Pero lo realmente fascinante de esta historia es cómo la autora trasciende los pormenores de su propia vida y teje una ficción que de algún modo cuenta la vida de uno cualquiera de nosotros. Hay un momento en que Alina -ya casada con el pintor Philippe y viviendo en París- le gruñe a su marido: "Déjame respirar, duérmete". Y enseguida, a escondidas, Alina sale angustiada a pasear por la ciudad desierta porque se ahoga en su nueva vida de mujer supuestamente libre casada con un artista. Es un domingo por la mañana, no hay nadie en la calle, y Alina llega caminando hasta la plaza de Notre Dame. Allí se asoma a los muelles del Sena e intenta respirar porque necesita sentirse viva y necesita creer que su vida vale la pena. Ahora está en París, ahora es libre, ahora ha realizado el sueño de su vida, pero ella se ahoga y se siente angustiada y sigue sin poder dormir de madrugada. Cuando Alina vuelve a su casa -tiene dos hijos y no puede abandonarlos- se para en un café y se pone a escribir una postal a sus padres. "Estoy alegre. He salido a buscar el pan y se está levantando la mañana", escribe en la postal, pero el camarero se le acerca y le dice: "No llore, señora, no vale la pena llorar".

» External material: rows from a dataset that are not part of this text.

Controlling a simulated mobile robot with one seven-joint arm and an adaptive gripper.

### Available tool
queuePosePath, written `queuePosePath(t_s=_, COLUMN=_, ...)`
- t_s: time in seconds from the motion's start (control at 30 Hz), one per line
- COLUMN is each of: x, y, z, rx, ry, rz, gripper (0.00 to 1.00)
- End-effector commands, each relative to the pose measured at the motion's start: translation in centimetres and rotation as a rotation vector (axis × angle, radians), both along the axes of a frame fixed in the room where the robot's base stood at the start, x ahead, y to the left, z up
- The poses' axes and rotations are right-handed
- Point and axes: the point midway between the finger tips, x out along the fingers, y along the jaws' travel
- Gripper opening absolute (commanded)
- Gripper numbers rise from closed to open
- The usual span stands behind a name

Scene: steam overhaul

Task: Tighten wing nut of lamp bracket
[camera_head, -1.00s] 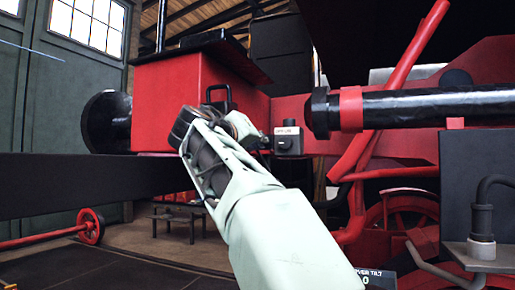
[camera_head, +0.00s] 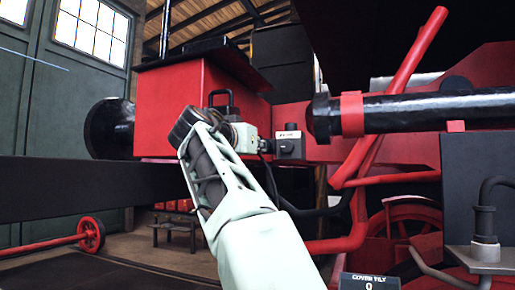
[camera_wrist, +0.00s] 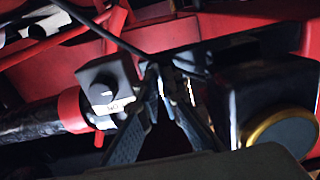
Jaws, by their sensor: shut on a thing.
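My gripper (camera_head: 264,146) is at the left side of a small dark box with a pale label (camera_head: 289,145). In the wrist view its two fingers (camera_wrist: 164,76) converge and are shut on a small part at the bracket, which I take to be the wing nut. The fingertips mostly hide that part, so its angle cannot be told. The labelled box also shows left of the fingers in the wrist view (camera_wrist: 107,84). A dark lamp body with a brass ring (camera_wrist: 281,131) is right of the fingers. Its handle (camera_head: 221,92) shows behind my wrist in the head view.
A black pipe with a red collar (camera_head: 420,108) runs in from the right, close to the labelled box. A large red box (camera_head: 172,105) is behind my wrist. A dark beam (camera_head: 80,187) crosses at left.

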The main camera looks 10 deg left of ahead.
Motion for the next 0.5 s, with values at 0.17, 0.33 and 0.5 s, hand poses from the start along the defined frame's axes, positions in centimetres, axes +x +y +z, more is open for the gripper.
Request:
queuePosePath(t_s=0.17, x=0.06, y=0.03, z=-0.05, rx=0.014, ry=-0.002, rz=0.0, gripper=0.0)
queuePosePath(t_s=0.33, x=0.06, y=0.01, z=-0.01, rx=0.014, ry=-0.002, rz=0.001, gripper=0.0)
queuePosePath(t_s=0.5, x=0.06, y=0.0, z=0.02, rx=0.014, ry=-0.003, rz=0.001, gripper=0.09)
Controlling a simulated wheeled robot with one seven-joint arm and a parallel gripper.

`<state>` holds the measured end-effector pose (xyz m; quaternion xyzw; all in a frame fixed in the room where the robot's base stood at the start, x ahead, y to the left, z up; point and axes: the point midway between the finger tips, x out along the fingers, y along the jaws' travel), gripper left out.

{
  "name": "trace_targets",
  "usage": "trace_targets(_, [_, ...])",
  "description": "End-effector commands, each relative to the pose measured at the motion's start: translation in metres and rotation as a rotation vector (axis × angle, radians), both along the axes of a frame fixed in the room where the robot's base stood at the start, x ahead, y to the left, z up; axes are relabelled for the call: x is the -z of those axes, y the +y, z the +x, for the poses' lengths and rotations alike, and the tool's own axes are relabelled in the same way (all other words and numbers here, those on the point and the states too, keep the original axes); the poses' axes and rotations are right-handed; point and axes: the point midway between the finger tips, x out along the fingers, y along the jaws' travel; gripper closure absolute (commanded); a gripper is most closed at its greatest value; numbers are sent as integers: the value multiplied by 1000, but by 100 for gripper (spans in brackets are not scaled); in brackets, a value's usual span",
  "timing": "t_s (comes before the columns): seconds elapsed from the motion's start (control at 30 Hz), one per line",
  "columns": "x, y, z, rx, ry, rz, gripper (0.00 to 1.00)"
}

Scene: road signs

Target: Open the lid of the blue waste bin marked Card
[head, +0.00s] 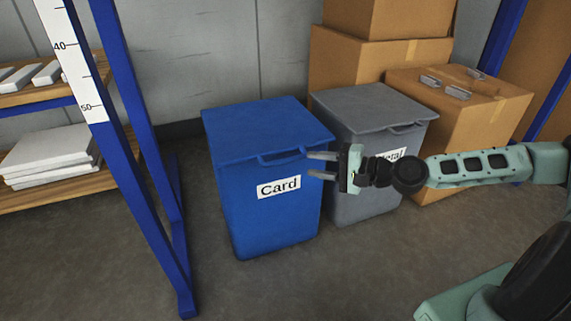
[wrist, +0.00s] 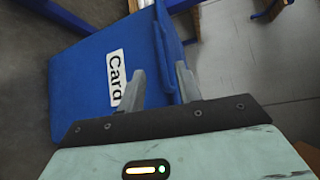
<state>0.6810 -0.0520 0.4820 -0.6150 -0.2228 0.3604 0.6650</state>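The blue waste bin (head: 275,212) with a white "Card" label (head: 279,187) stands upright on the floor in the middle of the head view. Its lid (head: 260,128) is shut, with a bar handle (head: 282,158) along the front edge. My gripper (head: 309,164) is open and empty, just right of the handle near the bin's front right corner. Its fingers point left, one above the other. In the wrist view the bin (wrist: 85,85) shows turned on its side, with my gripper (wrist: 159,70) over its front near the lid edge. Contact cannot be told.
A grey bin (head: 362,190) labelled Metal stands close on the right, partly behind my gripper. Cardboard boxes (head: 365,62) are stacked behind it. A blue-framed shelf (head: 135,120) stands at the left. The floor (head: 225,285) in front is clear.

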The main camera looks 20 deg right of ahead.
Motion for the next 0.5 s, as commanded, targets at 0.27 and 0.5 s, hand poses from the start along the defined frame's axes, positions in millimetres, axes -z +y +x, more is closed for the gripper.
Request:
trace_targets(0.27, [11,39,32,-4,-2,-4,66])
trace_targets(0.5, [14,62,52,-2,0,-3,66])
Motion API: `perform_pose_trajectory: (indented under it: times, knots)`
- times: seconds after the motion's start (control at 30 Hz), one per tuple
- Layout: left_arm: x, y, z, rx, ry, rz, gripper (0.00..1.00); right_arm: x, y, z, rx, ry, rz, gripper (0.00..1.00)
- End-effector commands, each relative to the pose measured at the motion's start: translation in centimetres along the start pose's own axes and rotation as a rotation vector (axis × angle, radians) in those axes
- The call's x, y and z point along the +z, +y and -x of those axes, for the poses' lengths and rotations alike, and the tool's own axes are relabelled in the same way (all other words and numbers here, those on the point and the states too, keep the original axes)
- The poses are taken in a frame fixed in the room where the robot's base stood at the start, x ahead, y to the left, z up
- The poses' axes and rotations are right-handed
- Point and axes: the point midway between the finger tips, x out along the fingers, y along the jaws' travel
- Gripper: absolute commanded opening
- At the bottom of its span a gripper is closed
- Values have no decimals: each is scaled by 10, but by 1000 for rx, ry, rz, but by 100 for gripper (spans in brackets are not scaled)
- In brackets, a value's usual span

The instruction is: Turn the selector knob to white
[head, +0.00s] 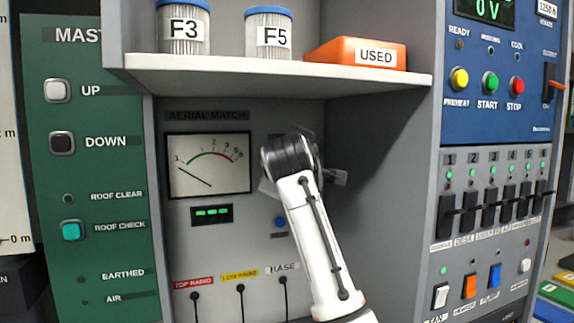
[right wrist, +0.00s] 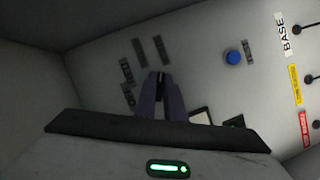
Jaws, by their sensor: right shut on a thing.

¿Quién no ha vivido una escena así? ¿Quién no ha mentido haciendo creer a sus padres o a sus amigos que era muy feliz mientras estaba roto de dolor porque se sentía totalmente desgraciado en su nueva vida? ¿Quién no ha sido Alina en un café de París? ¿Quién no ha vivido la historia que se cuenta en Las ataduras?
Una grande del siglo XX
Carmen Martín Gaite (Salamanca, 1925-Madrid, 2000) es una de las más grandes escritoras del siglo XX, aunque su producción es un tanto irregular y no todos los libros están a la misma altura. Lo mejor de Martín Gaite son los textos en los que mezcla autobiografía, ensayo y pura ficción, como El cuarto de atrás o El cuento de nunca acabar o sus Cuadernos de todo. Una de las cumbres de su narrativa es El otoño de Poughkeepsie, un texto mitad diario y mitad rememoración que fue escrito en el verano de 1985 tras la muerte de su hija Marta.